I am surrounded by cardboard boxes.
They consist mostly of books and kitchen stuff, which is fairly representative of who I am as a person. (I haven't packed the CDs yet.) One thing I have learned from my recent packing experience is that I officially own more cheese knives than one person could reasonably be expected to use at any given time without being in serious need of some bran.
As an aside, I have rewritten history here for dramatic effect, as I actually came to the too-many-cheese-knives revelation some months ago. I think I might even have already written about it. In truth, I haven't even packed the cheese knives yet. But I have packed many boxes full of kitchen gadgets that only get used a couple times a year, and the cheese knife epiphany of having too much kitchen stuff is applicable. Since we don't actually move for a couple of weeks, I have whittled the cupboards and drawers down to the necessities; some cutlery, some bowls and plates, a few glasses, a couple of pots and pans, a can opener, and a cheese grater are all anyone really needs. (I do really like my lemon zester, though.)
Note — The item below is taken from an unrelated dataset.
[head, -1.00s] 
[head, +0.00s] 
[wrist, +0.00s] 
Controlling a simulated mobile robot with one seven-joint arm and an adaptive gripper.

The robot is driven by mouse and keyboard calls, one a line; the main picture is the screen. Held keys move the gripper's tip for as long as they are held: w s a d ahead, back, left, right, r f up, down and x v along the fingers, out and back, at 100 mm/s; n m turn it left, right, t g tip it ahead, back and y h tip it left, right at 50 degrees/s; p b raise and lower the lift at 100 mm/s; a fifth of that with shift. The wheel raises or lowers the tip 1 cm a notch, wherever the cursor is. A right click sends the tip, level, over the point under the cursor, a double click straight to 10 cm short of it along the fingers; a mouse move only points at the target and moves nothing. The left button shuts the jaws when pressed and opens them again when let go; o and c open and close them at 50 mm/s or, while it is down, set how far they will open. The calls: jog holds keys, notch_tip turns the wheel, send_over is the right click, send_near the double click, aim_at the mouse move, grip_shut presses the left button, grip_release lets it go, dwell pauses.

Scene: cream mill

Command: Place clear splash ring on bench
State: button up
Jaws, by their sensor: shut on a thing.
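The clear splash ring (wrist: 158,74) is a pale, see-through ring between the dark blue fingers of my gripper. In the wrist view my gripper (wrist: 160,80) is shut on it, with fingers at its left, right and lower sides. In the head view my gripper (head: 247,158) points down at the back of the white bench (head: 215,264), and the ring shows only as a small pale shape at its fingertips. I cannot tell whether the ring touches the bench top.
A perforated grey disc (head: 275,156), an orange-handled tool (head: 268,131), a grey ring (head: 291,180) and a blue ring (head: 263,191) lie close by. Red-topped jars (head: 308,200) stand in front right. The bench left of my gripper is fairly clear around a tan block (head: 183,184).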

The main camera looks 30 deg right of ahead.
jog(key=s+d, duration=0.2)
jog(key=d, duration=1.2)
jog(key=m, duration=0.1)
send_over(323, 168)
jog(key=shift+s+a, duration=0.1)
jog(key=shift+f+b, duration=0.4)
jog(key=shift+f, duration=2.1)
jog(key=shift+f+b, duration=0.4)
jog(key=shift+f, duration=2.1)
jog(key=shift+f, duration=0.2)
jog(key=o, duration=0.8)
I enjoy moving, the act of packing up one's existence, deciding what must stay and what can go. And I enjoy the act of unpacking later, too, and putting everything in its place. If you come to my home, you will always find exactly what you need in the exact place that you need it. Order brings me peace, and I loathe clutter. (Mostly because I really hate dusting, but also because, generally speaking, objects hold little value for me. I say 'generally' because I tried and failed to get rid of my Strawberry Shortcake dolls not too long ago, so I have obviously developed some emotional attachments to things, despite my best efforts.)
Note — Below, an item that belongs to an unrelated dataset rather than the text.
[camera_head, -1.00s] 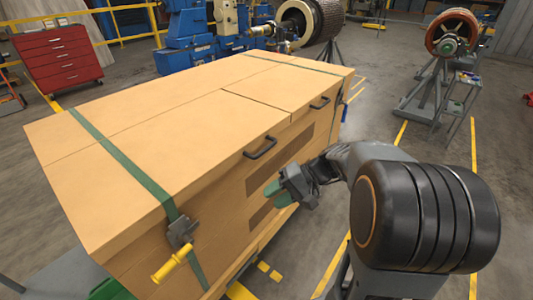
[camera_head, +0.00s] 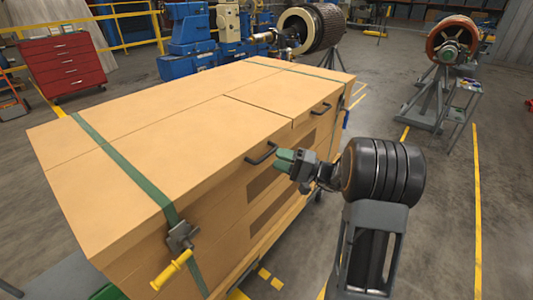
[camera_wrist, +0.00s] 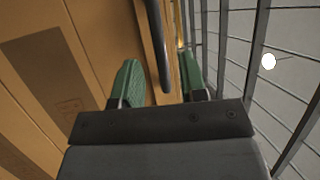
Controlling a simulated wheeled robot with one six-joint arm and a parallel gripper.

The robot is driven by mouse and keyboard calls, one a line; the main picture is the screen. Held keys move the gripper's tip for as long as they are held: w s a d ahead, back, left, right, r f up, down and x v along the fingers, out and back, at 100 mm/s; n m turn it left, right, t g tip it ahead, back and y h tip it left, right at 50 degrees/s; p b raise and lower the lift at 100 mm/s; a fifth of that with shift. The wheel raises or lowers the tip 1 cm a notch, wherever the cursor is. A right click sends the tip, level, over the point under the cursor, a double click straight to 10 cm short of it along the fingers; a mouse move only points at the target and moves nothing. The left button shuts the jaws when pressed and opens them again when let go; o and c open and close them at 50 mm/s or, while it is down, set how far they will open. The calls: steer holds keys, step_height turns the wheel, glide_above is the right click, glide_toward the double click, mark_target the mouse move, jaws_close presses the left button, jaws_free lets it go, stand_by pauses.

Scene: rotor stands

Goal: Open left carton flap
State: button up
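A large tan carton (camera_head: 95,238) fills the left and middle of the head view. Its left flap (camera_head: 190,135) lies flat and closed on top, with a black handle (camera_head: 261,153) on its front edge. My gripper (camera_head: 284,160) is just right of this handle, with its green fingers pointing toward it. In the wrist view my gripper (camera_wrist: 160,65) is open, and the dark handle bar (camera_wrist: 154,40) appears in the gap between the fingers. I cannot tell whether they touch it.
A second black handle (camera_head: 320,108) is on the right flap (camera_head: 275,97). A green strap (camera_head: 130,172) with a yellow-gripped ratchet (camera_head: 172,270) crosses the carton's left end. A rotor stand (camera_head: 437,90) is at the back right.

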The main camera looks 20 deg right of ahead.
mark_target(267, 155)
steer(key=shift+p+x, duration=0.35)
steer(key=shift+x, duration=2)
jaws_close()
By putting things into cardboard boxes, I am in the process of detaching myself from this place that has been my home for the past 11+ years. Memories were made here, and I will take those with me, like the boxes of books and all those cheese knives. People (and one cat) have come and gone from my life while I lived here, and I am glad for the time spent with them just as I am sad that they are gone.
I will miss the spider in the insulation that is now buried behind drywall and paint; the new owners will not know he exists. I will also miss Roy, the royal maple tree we planted in the backyard, who has grown tall enough to block the neighbour's window, which was our original intent. He is a fine tree.
I will miss the street name, which is also the name of the childhood doll my father made for me, and address, which means "angel" in Korean and must surely be responsible for some of my success: my last name also means "angel," but in German, and I make my living helping Korean students write essays. If I was the type of person who believes in fate, and I'm not entirely sure that I'm not, I would chalk those auspicious coincidences up to her for sure.
I am caught between a nostalgic melancholy for the old and excitement for the new. There will almost certainly be new people and new parties in the new house, new conflicts and new resolutions. I am looking forward to those people and those experiences and to how they will help me learn about myself and about the world. I am looking forward to nurturing what will one day grow from a skinny sapling into a fine tree.
And I am looking forward to one day using all those cheese knives at once. I hope you can be there to help me use them. Riot on.